Furthermore the RM-ODP demands the support of a trading
function which assists in the search for services. All
participating parties in an open distributed system assume the roles
of service providers and service requesters, which
have no a priori knowledge about each other. In particular
they are not linked statically to each other, but rather dynamically
when the need arises.
In the RM-ODP the trading of services is based on
a mediation process. During the mediation of services another
party assumes the role of a trader, whose task is to match
service offers and requests (see Figure 1). According to the RM-ODP a
mediation process is divided into several steps. First a service
provider exports its service offer with the trader. At a later point
in time a service requester tries to import a particular service.

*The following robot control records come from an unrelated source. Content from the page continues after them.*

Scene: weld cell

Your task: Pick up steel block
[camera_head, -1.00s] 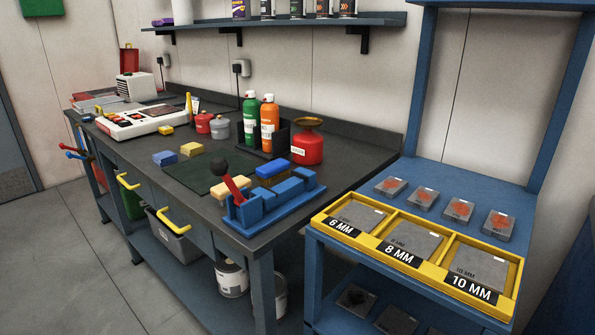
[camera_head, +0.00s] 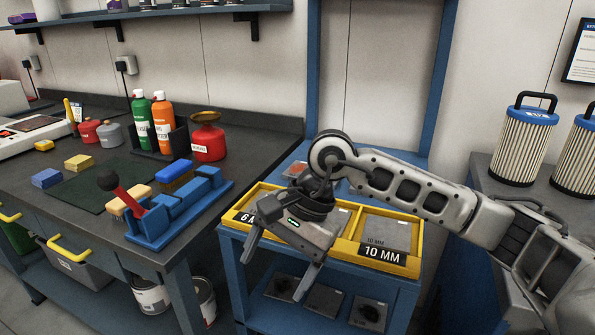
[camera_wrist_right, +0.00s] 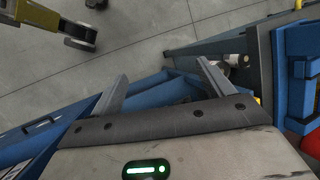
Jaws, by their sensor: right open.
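Several grey steel blocks show in the head view. One block (camera_head: 388,229) lies in the 10 MM compartment of the yellow tray (camera_head: 409,267). Dark-marked blocks lie on the lower shelf, one at its right (camera_head: 369,313). I cannot tell which block the task means. My right gripper (camera_head: 279,268) is open and empty, over the front left of the tray, fingers pointing down. It hides most of the 6 and 8 MM compartments and parts of the blocks behind. In the right wrist view the open fingers (camera_wrist_right: 162,69) have nothing between them. My left gripper is not in view.
The blue rack (camera_head: 232,270) carries the tray; its upright posts rise behind. The dark workbench (camera_head: 220,148) stands left with a blue clamp fixture (camera_head: 180,208), a red can (camera_head: 207,142) and spray bottles. Filters (camera_head: 524,145) stand on the right bench. Floor shows in the wrist view.

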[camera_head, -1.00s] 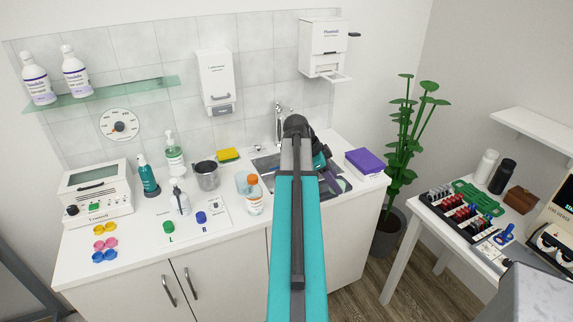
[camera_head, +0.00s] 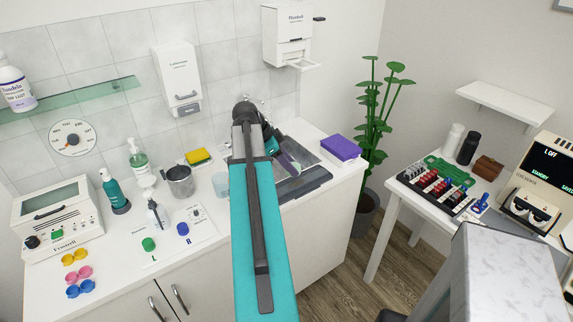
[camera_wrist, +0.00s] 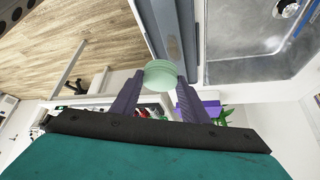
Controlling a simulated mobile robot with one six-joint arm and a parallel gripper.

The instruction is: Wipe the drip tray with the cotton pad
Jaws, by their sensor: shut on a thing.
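My gripper (camera_wrist: 162,88) is shut on a pale green, short round thing (camera_wrist: 160,73) in the wrist view, seemingly the cotton pad. It is held at the fingertips, beside the end of a long grey strip-like tray (camera_wrist: 168,32), possibly the drip tray. I cannot tell whether they touch. In the head view a dark grey tray (camera_head: 300,190) lies along the sink's front edge. My arm covers part of the sink, and the held thing is not clear there. A white ledge (camera_head: 305,66) juts out under the wall dispenser (camera_head: 286,35).
The metal sink (camera_wrist: 250,45) is beside the grey strip. A purple box (camera_head: 341,149) stands right of the sink, with a plant (camera_head: 376,120) beyond. A yellow sponge (camera_head: 198,157), metal cup (camera_head: 179,180) and bottles stand left of my arm. A side table (camera_head: 395,205) is at right.

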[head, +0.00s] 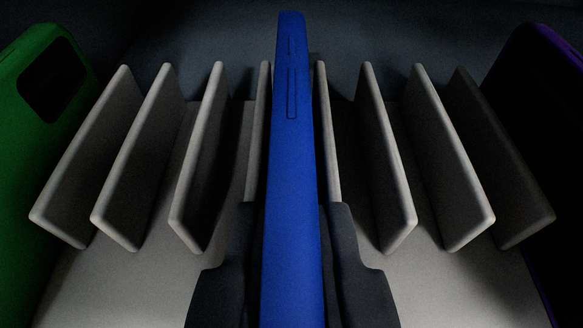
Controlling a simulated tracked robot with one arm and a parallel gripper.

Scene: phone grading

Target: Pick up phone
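A blue phone (291,170) stands upright on edge in the middle of a light grey slotted rack (425,285), between two of its dividers. Its narrow side with buttons faces me. My gripper (291,265) is at the bottom centre, with one dark finger on each side of the phone. Both fingers lie close against the phone's sides. A green phone (25,120) stands at the left edge, and a dark purple phone (545,130) stands at the right edge, both partly out of view. The lower end of the blue phone is cut off by the frame.
Several thin grey dividers (150,150) stand on both sides of the blue phone, with empty slots between them. The dividers beside the phone are close to my fingers. The background behind the rack is dark.

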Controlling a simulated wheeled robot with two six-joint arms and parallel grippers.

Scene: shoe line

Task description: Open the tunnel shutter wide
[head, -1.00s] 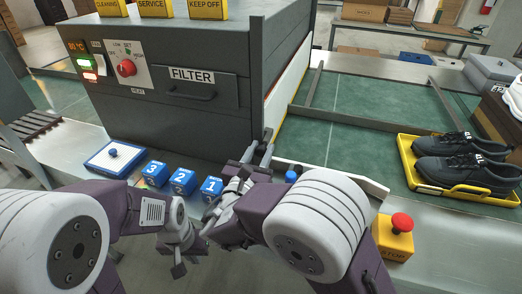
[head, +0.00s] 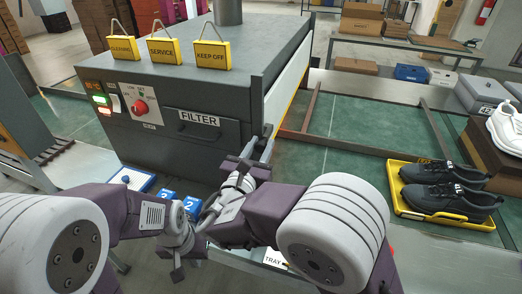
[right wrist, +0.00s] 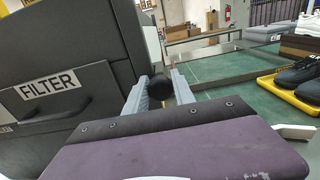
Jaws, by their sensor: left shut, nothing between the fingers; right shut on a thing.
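The tunnel (head: 190,90) is a big dark grey box with a FILTER drawer on its front. A pale panel with a yellow lower edge, which looks like the shutter (head: 290,84), covers its right end; a strip of it shows in the right wrist view (right wrist: 152,45). My right gripper (head: 268,137) is beside the tunnel's front right corner. In the right wrist view its fingers (right wrist: 160,86) are shut on a round black knob (right wrist: 160,87); its join to the shutter is hidden. My left gripper (head: 178,268) is low in front of the bench, shut and empty.
A yellow tray (head: 402,205) with black shoes (head: 448,188) sits on the right of the bench. The green belt (head: 350,125) right of the tunnel is mostly clear.

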If
the trader finds a matching service offer, which has previously been
exported, it responds a reference to the service requester pointing to
the appropriate provider. After a successful mediation process the
service requester and provider are bound to each other and start to
interact.
Figure 1: RM-ODP trader model
The notion of a type system is essential
for the discussion of a mediation process. For one thing a type system
defines a type specification language, which allows the specification
of services in open distributed systems. Furthermore a type system
defines rules, which allow the association of service offer and
request, both represented as type specifications. The type
specification language of the RM-ODP focuses on operational aspects of
a type specification, i.e. how a service is accessible from a
programming point of view. Within a global system, where programmers
as well as application users are exposed to the mediation process, the
selection of type specifications is of equal importance. This
emphasizes the need for semantic service type specifications, which
allow the description of services with identical operational
interfaces but different qualitative characteristics.